At first glance, onboarding may not seem like it would generate these kinds of results. But in fact, it is exactly the sort of labour-intensive, repetitive process where law firms can score some big wins. Rigorous Know Your Customer (KYC) checks on new clients, involving validation of ID documents and source of funds, have traditionally relied on endless back-and-forth missives and face-to-face meetings.
They can add a considerable administrative burden to each legal practice. Yet onboarding must be done right, and the manual nature of the job increases the risk of human error, which protracts the process further.
This matters because the more time a solicitor is forced to chase up client information, the more time they spend away from working on more profitable areas of the business. Ideally, law firms want to complete these checks quickly and accurately so they can begin servicing the client.
Yet many UK-based solicitors are concerned about tampering with a process that is heavily regulated by the Solicitors Regulation Authority (SRA) – the regulatory body for solicitors working in England and Wales.
In particular, the SRA enforces stringent rules for firms to help them guard against money laundering, where they suspect a client might be embroiled in it. As such, there is a reluctance among many solicitors to embrace tech that might actually make their jobs easier.
Transformation without the code
The result is that onboarding across the UK’s legal sector is, frankly, a mess. Each firm has a bespoke way to manage the process built on their own legacy systems and personal preferences. Some have tentatively explored digital enhancements like RPA, but all this does is automate tasks at the final stage of the endeavour.
This is where low-code tools come in. As the name suggests, these are development platforms which allow organisations to create new digital experiences without needing to deploy significant IT skills. It means the staff that will end up using the system are the ones who are involved in building it. This is a major win given the high demand and cost of skilled developers. One global study from February 2022 found that even when IT resources are available, 52% of digital projects weren’t delivered on time over the previous 12 months.
The right tools will not only empower legal practices to bypass this IT bottleneck, but also build systems which connect to – rather than replace – legacy data stores. By creating “digital wrappers” that work alongside legacy systems, low-code tools can seamlessly integrate apps and portals with their traditional case and practice management technology. That will save yet more time and money in the long run, as users will be familiar with the layout and not require additional training.

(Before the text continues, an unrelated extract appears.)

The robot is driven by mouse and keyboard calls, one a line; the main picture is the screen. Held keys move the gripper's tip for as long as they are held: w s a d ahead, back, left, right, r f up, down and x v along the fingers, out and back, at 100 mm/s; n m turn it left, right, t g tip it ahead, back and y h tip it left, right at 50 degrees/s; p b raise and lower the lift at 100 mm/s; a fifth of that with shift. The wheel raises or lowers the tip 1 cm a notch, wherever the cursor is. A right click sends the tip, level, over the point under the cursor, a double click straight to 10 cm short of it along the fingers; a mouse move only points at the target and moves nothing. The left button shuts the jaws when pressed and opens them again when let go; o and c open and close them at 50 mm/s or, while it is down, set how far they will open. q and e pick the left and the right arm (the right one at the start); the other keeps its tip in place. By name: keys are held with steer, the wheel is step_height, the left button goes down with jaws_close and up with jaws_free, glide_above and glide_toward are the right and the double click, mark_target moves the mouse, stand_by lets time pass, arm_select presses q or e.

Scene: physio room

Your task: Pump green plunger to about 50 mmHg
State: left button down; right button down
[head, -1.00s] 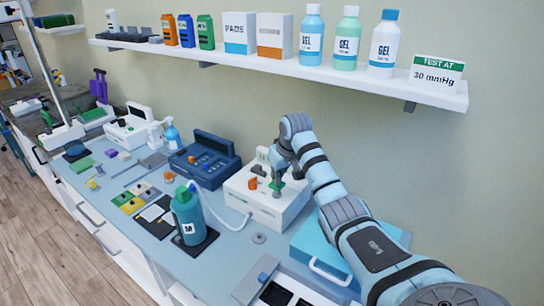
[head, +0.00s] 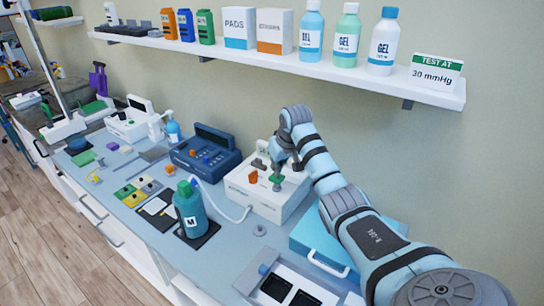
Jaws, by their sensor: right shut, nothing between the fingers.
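The green plunger (head: 276,179) stands on the front right of the white pump unit (head: 258,200), on the bench against the wall. My right gripper (head: 277,168) is shut and empty, pointing down just above the plunger's top. I cannot tell whether its fingertips touch the plunger. An orange knob (head: 253,177) sits to the left on the same unit. No pressure reading can be made out. My left gripper is not in view.
A teal bottle (head: 189,207) stands to the left, with a pale hose (head: 228,213) near it. A blue case (head: 315,247) and a white tray (head: 287,290) lie in front. A shelf card (head: 436,73) reads "TEST AT 30 mmHg".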

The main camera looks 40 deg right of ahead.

If law firms are serious about streamlining their digital transformations, they should use these tools to build entirely self-service onboarding experiences for their clients. In-built analytics will ensure that each process is completed correctly and not in breach of regulations, removing the need for any manual intervention. It all adds up to a faster, smoother experience—one that could drive cost efficiencies, free-up practitioners to focus on higher value work, and impress new clients.